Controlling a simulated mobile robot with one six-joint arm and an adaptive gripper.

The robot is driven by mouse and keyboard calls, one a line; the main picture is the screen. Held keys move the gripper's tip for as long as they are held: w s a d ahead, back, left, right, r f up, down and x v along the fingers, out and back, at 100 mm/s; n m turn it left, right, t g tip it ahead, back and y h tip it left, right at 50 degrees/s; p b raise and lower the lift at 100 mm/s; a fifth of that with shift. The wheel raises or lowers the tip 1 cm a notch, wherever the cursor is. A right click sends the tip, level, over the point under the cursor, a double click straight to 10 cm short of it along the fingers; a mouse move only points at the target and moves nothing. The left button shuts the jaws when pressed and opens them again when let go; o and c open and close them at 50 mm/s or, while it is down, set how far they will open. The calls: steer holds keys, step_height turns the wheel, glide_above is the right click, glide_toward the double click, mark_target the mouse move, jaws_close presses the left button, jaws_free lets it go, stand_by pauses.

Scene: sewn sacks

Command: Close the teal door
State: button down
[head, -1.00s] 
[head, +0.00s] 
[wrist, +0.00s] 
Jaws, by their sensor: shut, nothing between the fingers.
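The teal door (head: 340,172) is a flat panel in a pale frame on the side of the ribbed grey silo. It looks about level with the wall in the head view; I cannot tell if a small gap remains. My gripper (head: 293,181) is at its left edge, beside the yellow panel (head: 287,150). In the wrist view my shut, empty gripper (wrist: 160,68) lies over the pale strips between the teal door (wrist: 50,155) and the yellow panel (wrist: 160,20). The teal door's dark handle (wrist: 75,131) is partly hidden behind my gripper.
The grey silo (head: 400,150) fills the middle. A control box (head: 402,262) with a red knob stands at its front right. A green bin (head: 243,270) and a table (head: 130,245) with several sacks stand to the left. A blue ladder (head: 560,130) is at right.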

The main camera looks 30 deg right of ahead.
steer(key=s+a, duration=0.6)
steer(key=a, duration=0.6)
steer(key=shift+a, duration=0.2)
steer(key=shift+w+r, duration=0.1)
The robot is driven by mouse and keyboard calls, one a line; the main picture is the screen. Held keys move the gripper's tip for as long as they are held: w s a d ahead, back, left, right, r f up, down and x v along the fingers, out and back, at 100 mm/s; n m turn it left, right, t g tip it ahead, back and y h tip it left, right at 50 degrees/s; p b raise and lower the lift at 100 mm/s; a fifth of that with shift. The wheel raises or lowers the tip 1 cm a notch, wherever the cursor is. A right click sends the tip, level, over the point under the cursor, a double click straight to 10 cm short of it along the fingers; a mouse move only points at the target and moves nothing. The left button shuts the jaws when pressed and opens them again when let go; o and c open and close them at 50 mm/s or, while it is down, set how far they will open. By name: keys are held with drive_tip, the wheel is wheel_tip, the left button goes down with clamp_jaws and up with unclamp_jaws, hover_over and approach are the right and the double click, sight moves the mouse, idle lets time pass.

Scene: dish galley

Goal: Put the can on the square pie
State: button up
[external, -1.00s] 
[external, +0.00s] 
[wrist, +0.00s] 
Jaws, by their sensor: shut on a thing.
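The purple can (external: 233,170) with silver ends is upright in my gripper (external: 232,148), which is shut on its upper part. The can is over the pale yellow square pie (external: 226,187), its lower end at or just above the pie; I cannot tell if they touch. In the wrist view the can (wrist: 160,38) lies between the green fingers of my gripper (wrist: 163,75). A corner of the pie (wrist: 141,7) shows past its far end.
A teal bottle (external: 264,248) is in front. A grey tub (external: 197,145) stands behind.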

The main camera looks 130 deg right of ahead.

------------------------

*EXERCISE PROMPT*
Take the entries and copy them out exactly.

*ANSWER TO THIS EXERCISE*
Controlling a simulated mobile robot with one six-joint arm and an adaptive gripper.

The robot is driven by mouse and keyboard calls, one a line; the main picture is the screen. Held keys move the gripper's tip for as long as they are held: w s a d ahead, back, left, right, r f up, down and x v along the fingers, out and back, at 100 mm/s; n m turn it left, right, t g tip it ahead, back and y h tip it left, right at 50 degrees/s; p b raise and lower the lift at 100 mm/s; a fifth of that with shift. The wheel raises or lowers the tip 1 cm a notch, wherever the cursor is. A right click sends the tip, level, over the point under the cursor, a double click straight to 10 cm short of it along the fingers; a mouse move only points at the target and moves nothing. The left button shuts the jaws when pressed and opens them again when let go; o and c open and close them at 50 mm/s or, while it is down, set how far they will open. The calls: steer holds keys, step_height turns the wheel, glide_above is the right click, glide_toward the double click, mark_target the mouse move, jaws_close presses the left button, jaws_free lets it go, stand_by pauses.

Scene: sewn sacks

Command: Close the teal door
State: button down
[head, -1.00s] 
[head, +0.00s] 
[wrist, +0.00s] 
Jaws, by their sensor: shut, nothing between the fingers.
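The teal door (head: 340,172) is a flat panel in a pale frame on the side of the ribbed grey silo. It looks about level with the wall in the head view; I cannot tell if a small gap remains. My gripper (head: 293,181) is at its left edge, beside the yellow panel (head: 287,150). In the wrist view my shut, empty gripper (wrist: 160,68) lies over the pale strips between the teal door (wrist: 50,155) and the yellow panel (wrist: 160,20). The teal door's dark handle (wrist: 75,131) is partly hidden behind my gripper.
The grey silo (head: 400,150) fills the middle. A control box (head: 402,262) with a red knob stands at its front right. A green bin (head: 243,270) and a table (head: 130,245) with several sacks stand to the left. A blue ladder (head: 560,130) is at right.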

The main camera looks 30 deg right of ahead.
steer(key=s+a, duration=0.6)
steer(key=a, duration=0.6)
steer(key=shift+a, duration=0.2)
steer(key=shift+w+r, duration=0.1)
The robot is driven by mouse and keyboard calls, one a line; the main picture is the screen. Held keys move the gripper's tip for as long as they are held: w s a d ahead, back, left, right, r f up, down and x v along the fingers, out and back, at 100 mm/s; n m turn it left, right, t g tip it ahead, back and y h tip it left, right at 50 degrees/s; p b raise and lower the lift at 100 mm/s; a fifth of that with shift. The wheel raises or lowers the tip 1 cm a notch, wherever the cursor is. A right click sends the tip, level, over the point under the cursor, a double click straight to 10 cm short of it along the fingers; a mouse move only points at the target and moves nothing. The left button shuts the jaws when pressed and opens them again when let go; o and c open and close them at 50 mm/s or, while it is down, set how far they will open. By name: keys are held with drive_tip, the wheel is wheel_tip, the left button goes down with clamp_jaws and up with unclamp_jaws, hover_over and approach are the right and the double click, sight moves the mouse, idle lets time pass.

Scene: dish galley

Goal: Put the can on the square pie
State: button up
[external, -1.00s] 
[external, +0.00s] 
[wrist, +0.00s] 
Jaws, by their sensor: shut on a thing.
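The purple can (external: 233,170) with silver ends is upright in my gripper (external: 232,148), which is shut on its upper part. The can is over the pale yellow square pie (external: 226,187), its lower end at or just above the pie; I cannot tell if they touch. In the wrist view the can (wrist: 160,38) lies between the green fingers of my gripper (wrist: 163,75). A corner of the pie (wrist: 141,7) shows past its far end.
A teal bottle (external: 264,248) is in front. A grey tub (external: 197,145) stands behind.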

The main camera looks 130 deg right of ahead.

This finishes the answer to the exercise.